I do want to deny that Midjourney (the program that generated this image) is doing work in a human way. One difference is that the program generates a lot of output. The typical format is to generate four images for initial prompts, and users pick from those and iterate— running the algorithm with their preferred image as part of the prompt, having the program produce higher resolution versions, and so on.4
One might think this blunts the second horn of the dilemma, because human selection provides the creative agency. Maybe, but I don’t think that helps Walton’s view. The image of Marx was selected from the first handful of options in a way that’s typical for photography. One secret of professional photographers has always been that they take a lot of pictures. The famous, poignant photos are typically selected from a lot of shots that aren’t so great. They were in the right place at the right time, of course, but that’s because they were in lots of places at lots of times. If curation and selection were sufficient for the human element, then Walton’s view fails to include much of photography.
Take a step back and consider a different objection to Walton’s view.
Jonathan Cohen and Aaron Meskin object to Walton’s account by pointing out a disanalogy between seeing in a photograph and literal seeing: If I were to see Lincoln across a crowded room, I would be able to situate him in my egocentric space as over there now. When I see a photo of Lincoln, I can’t do so— he’s just someplace at some time in the past.5
Note that their objection, even if successful, allows Walton’s distinction between the photograph (as mechanical) and the painting (as artist-mediated). Even if neither is literal seeing, the former is more like seeing than the latter.
However, Cohen and Meskin remind us that a crucial element of seeing is the information conveyed in the image. With a photograph, the connection to Marx is secured by a causal series: light bounces off Marx, light strikes a plate causing chemical changes, the plate is developed in a lab, and so on. The image below is from a digital scan of a print of a photoreproduction of the original photograph (or something like that). It’s an image of Marx both because of the mechanical process but also because of human agency at each stage deciding to preserve the image of Marx. Even at the last stage— I cropped it, and I chose to keep his face in frame rather than just zoom in on his jacket.
The image by Midjourney has none of that intentionality. The algorithm has a complex set of weights and dispositions, so that it generates something that looks like Marx in response to a prompt that includes the phrase “Karl Marx”. Humans interact with images of Marx in a broader context. We know that it is a name, that he is a person, and so on.6
Intentionality, which photographs often have but Midjourney lacks, is one of the human, artist-involving features of painting. Someone who paints a portrait of Karl Marx intends for it to depict Marx. It is about Marx.
So one might evade the dilemma in this way: A photograph is of Marx. A painted portrait is about Marx. An AI-generated image merely resembles Marx— it evokes him without invoking him.7
- This was nearly a post about Neil Gaiman. I picked Karl Marx, though, because an image of Marx was created by a user at Midjourney. I’ve used up my allowance of free samples there.

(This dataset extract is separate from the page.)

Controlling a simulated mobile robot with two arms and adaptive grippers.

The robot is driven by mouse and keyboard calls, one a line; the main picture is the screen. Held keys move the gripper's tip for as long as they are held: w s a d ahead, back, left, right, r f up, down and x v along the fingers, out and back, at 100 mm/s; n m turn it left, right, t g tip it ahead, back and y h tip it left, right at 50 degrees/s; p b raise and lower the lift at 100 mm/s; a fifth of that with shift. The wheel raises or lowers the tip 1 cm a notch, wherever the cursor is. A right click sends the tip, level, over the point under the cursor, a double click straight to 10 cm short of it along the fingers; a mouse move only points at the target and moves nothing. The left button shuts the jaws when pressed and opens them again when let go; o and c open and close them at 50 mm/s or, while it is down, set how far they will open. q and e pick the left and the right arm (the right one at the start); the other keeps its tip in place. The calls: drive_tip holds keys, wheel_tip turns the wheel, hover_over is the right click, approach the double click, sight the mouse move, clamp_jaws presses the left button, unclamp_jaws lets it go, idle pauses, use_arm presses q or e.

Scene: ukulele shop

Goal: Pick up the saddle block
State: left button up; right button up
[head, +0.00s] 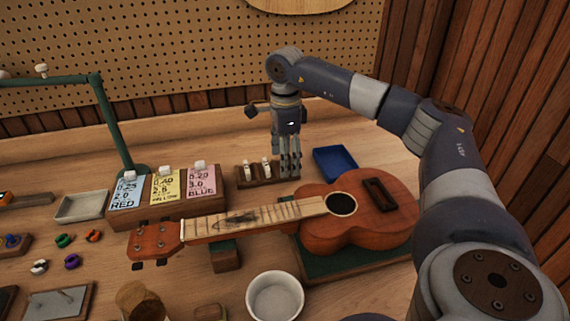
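A small dark wooden block (258,179) holding upright white pieces, which looks like the saddle block, stands on the bench behind the ukulele's neck. My right gripper (289,170) points straight down at the block's right end, with its fingertips at about block height. The fingers hide that end of the block. They look close together, but I cannot tell whether they touch or grip it. My left gripper is not in view.
The ukulele (318,243) lies in front, its neck (262,215) pointing left. A blue tray (335,163) is right of the gripper. A stepped stand with coloured cards (166,187) is to the left. A white bowl (275,297) stands in front. A pegboard (200,45) rises behind.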

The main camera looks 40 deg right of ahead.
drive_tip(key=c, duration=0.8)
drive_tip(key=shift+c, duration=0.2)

- “Transparent Pictures: On the Nature of Photographic Realism”, Critical Inquiry, Dec 1984, 11(2): 246-277.
- p. 261
- I decided not to use an image of Neil Gaiman as my example because the creator describes it as a “collaboration” with Midjourney.

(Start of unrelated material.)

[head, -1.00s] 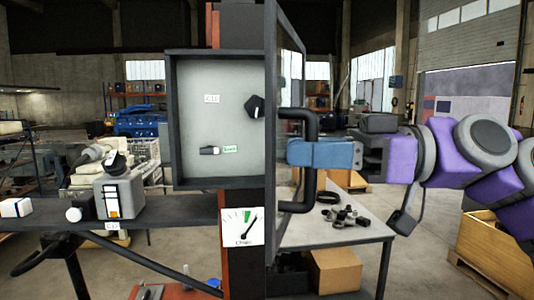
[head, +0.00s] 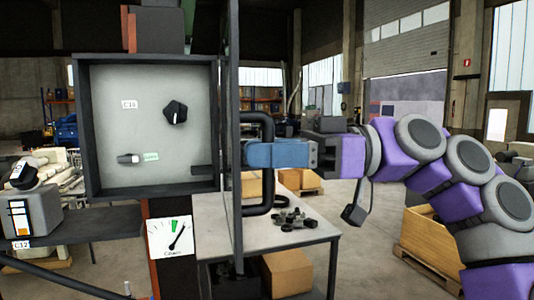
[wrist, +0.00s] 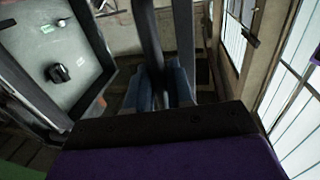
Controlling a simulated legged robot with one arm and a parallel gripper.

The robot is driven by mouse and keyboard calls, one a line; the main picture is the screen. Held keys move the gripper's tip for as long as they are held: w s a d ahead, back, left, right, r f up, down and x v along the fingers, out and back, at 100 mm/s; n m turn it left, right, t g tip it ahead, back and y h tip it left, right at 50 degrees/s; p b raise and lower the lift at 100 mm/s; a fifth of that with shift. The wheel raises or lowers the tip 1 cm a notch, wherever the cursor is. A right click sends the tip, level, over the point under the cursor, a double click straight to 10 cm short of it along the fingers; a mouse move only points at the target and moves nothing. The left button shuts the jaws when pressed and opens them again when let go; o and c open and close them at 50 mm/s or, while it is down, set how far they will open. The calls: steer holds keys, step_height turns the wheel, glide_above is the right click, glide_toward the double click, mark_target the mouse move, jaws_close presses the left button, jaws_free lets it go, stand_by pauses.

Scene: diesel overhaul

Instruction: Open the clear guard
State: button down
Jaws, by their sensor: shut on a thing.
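The clear guard (head: 233,120) has a dark frame and stands swung out at the right side of the grey control box (head: 146,190), seen almost edge-on in the head view. Its black bar handle (head: 263,205) sticks out to the right. My gripper (head: 256,154), with blue fingers, is shut on the handle's upright bar. In the wrist view the handle (wrist: 152,45) passes between the blue fingers (wrist: 160,88). The box front is uncovered, with a black knob (head: 175,113) and a small switch (head: 128,158) inside.
A table (head: 215,223) with several small dark parts (head: 293,218) stands behind the guard. A gauge (head: 170,238) hangs below the box, and a grey device (head: 30,212) stands at left. A wooden crate (head: 420,235) is at right. Floor between table and crate is clear.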

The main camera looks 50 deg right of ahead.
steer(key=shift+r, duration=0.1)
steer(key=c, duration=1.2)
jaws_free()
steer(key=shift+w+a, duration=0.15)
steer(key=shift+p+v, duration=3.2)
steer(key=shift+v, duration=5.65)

- “On the Epistemic Value of Photographs”, Journal of Aesethetics and Art Criticism, Spr 2004, 62(2): 197-210.
- Of course, I found the photo with a quick image search. So it was also called up by the phrase “Karl Marx” fed into a pattern-matching machine. Let’s suppose, for the sake of argument, that it is a scan of a photo of Marx rather than (say) of a prize-winning Marx impersonator, a barn facade, or a cleverly disguised mule.
- I’m not sure I’m happy with this move, but one has to stop blogging somewhere.
This is really great. I’ve really enjoyed the recent posts about AI art because I’ve also been thinking a lot about what is philosophically interesting about them. It does seem like one of the big questions is how to think about intentions. I like the evoking and invoking distinction as well. I’m wondering though if the invokers could say that the Marx is invoked by the intentions of the real/true artist: the prompter. The meaning of the work was radically underdetermined (it could be about anything) until the prompter constrained the set of possible meanings. Maybe this is what painters do when they add paint to the canvas. They constrict the set of possible meanings for a future work according to their purposes. Then, the final image is selected from all of the images the AI generates on account of its ability to satisfy the prompter’s purposes. All of this amounts to the causal role of an intentional agent. In this way, the prompter is an artist the way that a fashion photographer or director might be. The photographer prompts the model to show them ‘fierce’ or ‘smize’ and then selects the image from a set on account of it fulfilling the prompt. I’m not sure what would follow about the artform of AI prompting on this picture though.
Another way in which Midjourney is less “mechanical”: labels. In order to produce its Marx image (or any other), it’s using image labels provided by humans. (Or, even if some of those labels are algorithmically generated, those algorithms in turn relied on human labels – it’s not turtles all the way down.) I wouldn’t necessarily call this collaborative filtering process “art” (as you suggest, that comes in the curation process), but nor is it “mechanical” enough for Walton.
Evan: This seems like a matter of degree. As more iterations happen and human choices further guide the outcome, I am more comfortable calling the user’s contribution artistic.
Dan: That seems right. Insofar as there is “aboutness”, it’s provided at the edges by human language and intention.